◆ THE REQUEST ◆
Tally every line of the listing where the string "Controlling" is found, and state the total alone.

[START EXCERPTED RECORDS]

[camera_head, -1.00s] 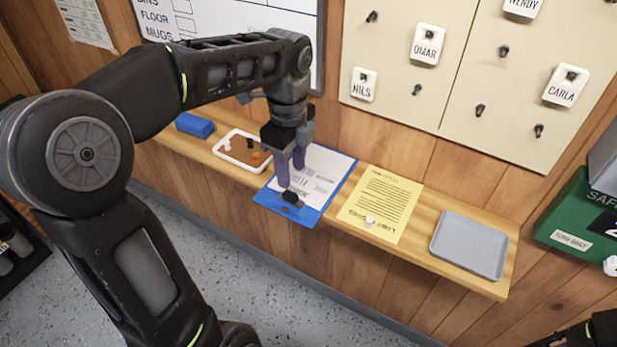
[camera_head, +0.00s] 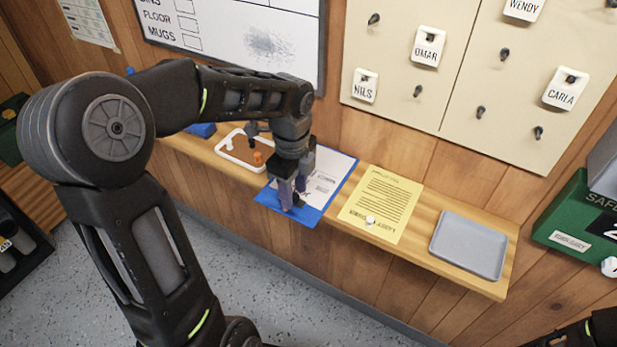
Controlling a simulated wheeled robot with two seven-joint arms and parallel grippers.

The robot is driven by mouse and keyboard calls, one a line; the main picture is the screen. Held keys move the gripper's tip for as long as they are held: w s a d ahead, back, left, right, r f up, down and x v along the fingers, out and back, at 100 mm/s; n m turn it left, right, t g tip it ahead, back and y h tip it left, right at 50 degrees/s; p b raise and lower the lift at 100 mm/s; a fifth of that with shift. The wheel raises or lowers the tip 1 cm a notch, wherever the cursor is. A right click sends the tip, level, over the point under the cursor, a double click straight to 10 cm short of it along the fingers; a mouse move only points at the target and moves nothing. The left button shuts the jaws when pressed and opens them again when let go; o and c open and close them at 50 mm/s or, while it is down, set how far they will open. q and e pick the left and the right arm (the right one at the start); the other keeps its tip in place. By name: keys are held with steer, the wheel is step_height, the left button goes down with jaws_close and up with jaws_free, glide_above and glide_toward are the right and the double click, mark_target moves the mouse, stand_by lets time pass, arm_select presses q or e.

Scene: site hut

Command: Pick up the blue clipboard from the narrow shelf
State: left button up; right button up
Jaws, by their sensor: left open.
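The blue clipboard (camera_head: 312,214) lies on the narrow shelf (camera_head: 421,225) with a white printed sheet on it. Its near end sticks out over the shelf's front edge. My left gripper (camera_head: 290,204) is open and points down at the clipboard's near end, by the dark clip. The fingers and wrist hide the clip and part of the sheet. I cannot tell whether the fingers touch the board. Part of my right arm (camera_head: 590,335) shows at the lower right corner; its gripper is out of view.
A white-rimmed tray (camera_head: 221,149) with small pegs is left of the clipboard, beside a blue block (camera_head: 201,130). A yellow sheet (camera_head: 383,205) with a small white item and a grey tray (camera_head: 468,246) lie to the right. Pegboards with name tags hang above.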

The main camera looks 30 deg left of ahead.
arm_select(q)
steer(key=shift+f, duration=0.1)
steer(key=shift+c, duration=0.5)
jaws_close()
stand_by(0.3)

[END EXCERPTED RECORDS]
[START EXCERPTED RECORDS]

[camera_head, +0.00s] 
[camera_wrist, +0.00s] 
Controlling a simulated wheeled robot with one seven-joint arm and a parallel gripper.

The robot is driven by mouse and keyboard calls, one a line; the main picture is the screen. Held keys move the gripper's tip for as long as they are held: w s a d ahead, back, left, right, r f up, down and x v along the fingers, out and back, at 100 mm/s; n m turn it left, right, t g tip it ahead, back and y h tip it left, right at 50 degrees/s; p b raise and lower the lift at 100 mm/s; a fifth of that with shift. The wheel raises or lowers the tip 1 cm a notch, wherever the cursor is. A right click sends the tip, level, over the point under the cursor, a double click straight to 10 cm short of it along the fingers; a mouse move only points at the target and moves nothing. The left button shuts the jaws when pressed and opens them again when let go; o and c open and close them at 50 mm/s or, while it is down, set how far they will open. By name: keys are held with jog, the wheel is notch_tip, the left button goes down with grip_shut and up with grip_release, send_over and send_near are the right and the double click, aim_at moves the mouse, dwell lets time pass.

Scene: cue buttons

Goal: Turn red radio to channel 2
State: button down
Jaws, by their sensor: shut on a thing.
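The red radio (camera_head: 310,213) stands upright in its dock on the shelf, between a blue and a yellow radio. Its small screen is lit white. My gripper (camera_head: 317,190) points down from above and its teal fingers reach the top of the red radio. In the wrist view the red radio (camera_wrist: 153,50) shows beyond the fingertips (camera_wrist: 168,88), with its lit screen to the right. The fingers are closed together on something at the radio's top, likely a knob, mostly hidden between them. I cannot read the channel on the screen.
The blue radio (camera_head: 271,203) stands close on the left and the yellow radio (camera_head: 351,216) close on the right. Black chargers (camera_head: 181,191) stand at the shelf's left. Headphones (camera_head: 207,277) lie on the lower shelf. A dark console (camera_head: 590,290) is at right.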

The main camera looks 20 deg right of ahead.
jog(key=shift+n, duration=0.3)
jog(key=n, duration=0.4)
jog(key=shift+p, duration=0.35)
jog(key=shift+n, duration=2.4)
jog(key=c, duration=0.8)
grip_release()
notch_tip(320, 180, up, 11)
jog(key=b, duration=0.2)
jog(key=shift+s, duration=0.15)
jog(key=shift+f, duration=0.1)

[END EXCERPTED RECORDS]

◆ THE OUTPUT ◆
2